### Required task
Repeat every line exactly, keeping the pictures out of the copy.

### Given information
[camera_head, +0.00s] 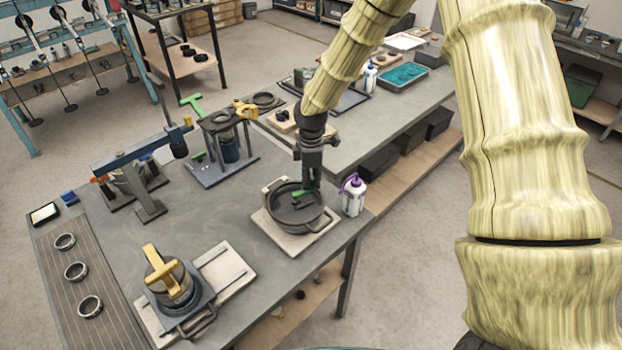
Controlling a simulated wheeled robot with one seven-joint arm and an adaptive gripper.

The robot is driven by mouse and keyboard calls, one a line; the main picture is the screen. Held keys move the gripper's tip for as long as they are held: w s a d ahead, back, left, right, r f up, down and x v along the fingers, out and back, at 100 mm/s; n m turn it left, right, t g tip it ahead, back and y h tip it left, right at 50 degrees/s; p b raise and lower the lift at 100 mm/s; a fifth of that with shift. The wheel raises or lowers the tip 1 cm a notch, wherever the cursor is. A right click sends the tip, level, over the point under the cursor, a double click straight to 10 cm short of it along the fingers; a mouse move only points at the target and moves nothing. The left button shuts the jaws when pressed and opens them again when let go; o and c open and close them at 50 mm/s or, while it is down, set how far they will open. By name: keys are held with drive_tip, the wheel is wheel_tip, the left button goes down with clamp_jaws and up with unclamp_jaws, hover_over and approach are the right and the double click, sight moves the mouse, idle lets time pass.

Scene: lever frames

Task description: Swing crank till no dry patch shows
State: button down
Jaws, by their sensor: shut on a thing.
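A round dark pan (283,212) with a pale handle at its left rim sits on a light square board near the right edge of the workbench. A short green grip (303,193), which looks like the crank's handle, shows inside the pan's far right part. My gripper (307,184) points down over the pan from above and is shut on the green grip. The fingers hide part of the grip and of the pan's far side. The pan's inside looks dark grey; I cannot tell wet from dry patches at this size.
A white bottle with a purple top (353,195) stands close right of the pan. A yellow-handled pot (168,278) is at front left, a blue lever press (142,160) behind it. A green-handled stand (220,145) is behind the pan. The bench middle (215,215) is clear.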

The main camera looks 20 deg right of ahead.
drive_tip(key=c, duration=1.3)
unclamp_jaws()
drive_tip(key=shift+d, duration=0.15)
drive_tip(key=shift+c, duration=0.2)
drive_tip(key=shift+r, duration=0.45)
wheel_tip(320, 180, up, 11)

### Solution for this problem
[camera_head, +0.00s] 
Controlling a simulated wheeled robot with one seven-joint arm and an adaptive gripper.

The robot is driven by mouse and keyboard calls, one a line; the main picture is the screen. Held keys move the gripper's tip for as long as they are held: w s a d ahead, back, left, right, r f up, down and x v along the fingers, out and back, at 100 mm/s; n m turn it left, right, t g tip it ahead, back and y h tip it left, right at 50 degrees/s; p b raise and lower the lift at 100 mm/s; a fifth of that with shift. The wheel raises or lowers the tip 1 cm a notch, wherever the cursor is. A right click sends the tip, level, over the point under the cursor, a double click straight to 10 cm short of it along the fingers; a mouse move only points at the target and moves nothing. The left button shuts the jaws when pressed and opens them again when let go; o and c open and close them at 50 mm/s or, while it is down, set how far they will open. By name: keys are held with drive_tip, the wheel is wheel_tip, the left button goes down with clamp_jaws and up with unclamp_jaws, hover_over and approach are the right and the double click, sight moves the mouse, idle lets time pass.

Scene: lever frames

Task description: Swing crank till no dry patch shows
State: button down
Jaws, by their sensor: shut on a thing.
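A round dark pan (283,212) with a pale handle at its left rim sits on a light square board near the right edge of the workbench. A short green grip (303,193), which looks like the crank's handle, shows inside the pan's far right part. My gripper (307,184) points down over the pan from above and is shut on the green grip. The fingers hide part of the grip and of the pan's far side. The pan's inside looks dark grey; I cannot tell wet from dry patches at this size.
A white bottle with a purple top (353,195) stands close right of the pan. A yellow-handled pot (168,278) is at front left, a blue lever press (142,160) behind it. A green-handled stand (220,145) is behind the pan. The bench middle (215,215) is clear.

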The main camera looks 20 deg right of ahead.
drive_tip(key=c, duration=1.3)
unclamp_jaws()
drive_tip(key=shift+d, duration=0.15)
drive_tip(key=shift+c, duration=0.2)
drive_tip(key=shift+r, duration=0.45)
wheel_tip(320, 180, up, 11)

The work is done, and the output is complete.